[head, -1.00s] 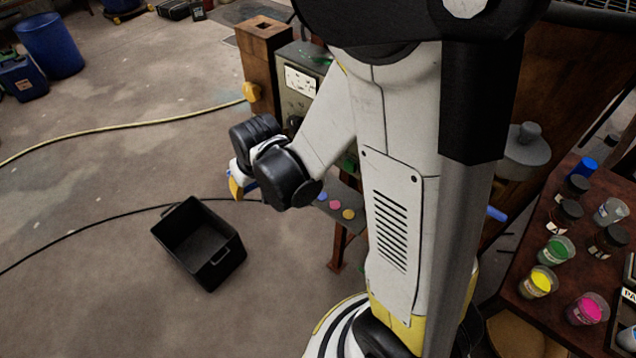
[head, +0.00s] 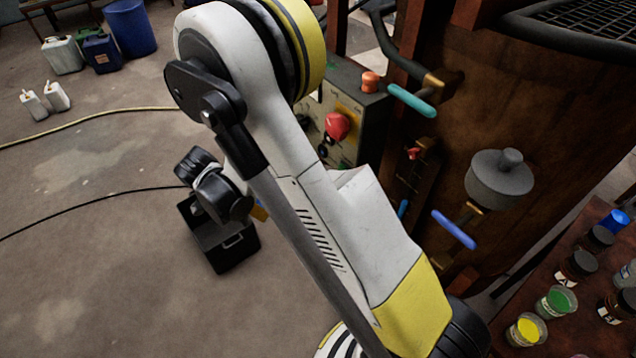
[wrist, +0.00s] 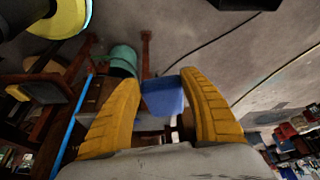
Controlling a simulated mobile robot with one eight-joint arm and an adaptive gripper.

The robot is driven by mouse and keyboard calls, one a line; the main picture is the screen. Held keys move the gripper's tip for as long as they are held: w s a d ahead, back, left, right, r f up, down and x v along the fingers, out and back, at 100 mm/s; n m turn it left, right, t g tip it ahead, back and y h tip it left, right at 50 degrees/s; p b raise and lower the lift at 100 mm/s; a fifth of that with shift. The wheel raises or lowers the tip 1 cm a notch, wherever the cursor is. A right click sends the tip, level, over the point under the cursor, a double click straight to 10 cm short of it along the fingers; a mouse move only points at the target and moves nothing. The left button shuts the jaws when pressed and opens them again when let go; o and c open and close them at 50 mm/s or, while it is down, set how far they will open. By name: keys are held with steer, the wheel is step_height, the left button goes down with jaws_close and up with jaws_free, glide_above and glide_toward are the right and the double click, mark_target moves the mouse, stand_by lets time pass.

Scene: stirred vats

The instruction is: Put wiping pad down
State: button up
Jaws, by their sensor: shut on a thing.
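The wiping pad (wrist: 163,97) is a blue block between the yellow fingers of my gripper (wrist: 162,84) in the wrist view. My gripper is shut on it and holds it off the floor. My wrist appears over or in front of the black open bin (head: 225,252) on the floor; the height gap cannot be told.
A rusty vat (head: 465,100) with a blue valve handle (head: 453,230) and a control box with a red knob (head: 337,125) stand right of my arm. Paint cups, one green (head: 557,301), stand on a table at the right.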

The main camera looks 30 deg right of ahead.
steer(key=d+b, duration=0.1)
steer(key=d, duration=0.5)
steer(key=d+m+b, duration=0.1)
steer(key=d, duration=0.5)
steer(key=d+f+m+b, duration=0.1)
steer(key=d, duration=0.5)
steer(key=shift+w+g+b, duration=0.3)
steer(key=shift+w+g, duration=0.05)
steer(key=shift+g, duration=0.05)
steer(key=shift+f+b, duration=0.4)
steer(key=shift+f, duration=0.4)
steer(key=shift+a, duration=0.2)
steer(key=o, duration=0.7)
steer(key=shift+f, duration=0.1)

═══

- **Exercise directions**
Copy out all of the material exactly as written, without its pictures.

- **Finished answer**
[head, -1.00s] 
[head, +0.00s] 
[wrist, +0.00s] 
Controlling a simulated mobile robot with one eight-joint arm and an adaptive gripper.

The robot is driven by mouse and keyboard calls, one a line; the main picture is the screen. Held keys move the gripper's tip for as long as they are held: w s a d ahead, back, left, right, r f up, down and x v along the fingers, out and back, at 100 mm/s; n m turn it left, right, t g tip it ahead, back and y h tip it left, right at 50 degrees/s; p b raise and lower the lift at 100 mm/s; a fifth of that with shift. The wheel raises or lowers the tip 1 cm a notch, wherever the cursor is. A right click sends the tip, level, over the point under the cursor, a double click straight to 10 cm short of it along the fingers; a mouse move only points at the target and moves nothing. The left button shuts the jaws when pressed and opens them again when let go; o and c open and close them at 50 mm/s or, while it is down, set how far they will open. By name: keys are held with steer, the wheel is step_height, the left button goes down with jaws_close and up with jaws_free, glide_above and glide_toward are the right and the double click, mark_target moves the mouse, stand_by lets time pass.

Scene: stirred vats

The instruction is: Put wiping pad down
State: button up
Jaws, by their sensor: shut on a thing.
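The wiping pad (wrist: 163,97) is a blue block between the yellow fingers of my gripper (wrist: 162,84) in the wrist view. My gripper is shut on it and holds it off the floor. My wrist appears over or in front of the black open bin (head: 225,252) on the floor; the height gap cannot be told.
A rusty vat (head: 465,100) with a blue valve handle (head: 453,230) and a control box with a red knob (head: 337,125) stand right of my arm. Paint cups, one green (head: 557,301), stand on a table at the right.

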The main camera looks 30 deg right of ahead.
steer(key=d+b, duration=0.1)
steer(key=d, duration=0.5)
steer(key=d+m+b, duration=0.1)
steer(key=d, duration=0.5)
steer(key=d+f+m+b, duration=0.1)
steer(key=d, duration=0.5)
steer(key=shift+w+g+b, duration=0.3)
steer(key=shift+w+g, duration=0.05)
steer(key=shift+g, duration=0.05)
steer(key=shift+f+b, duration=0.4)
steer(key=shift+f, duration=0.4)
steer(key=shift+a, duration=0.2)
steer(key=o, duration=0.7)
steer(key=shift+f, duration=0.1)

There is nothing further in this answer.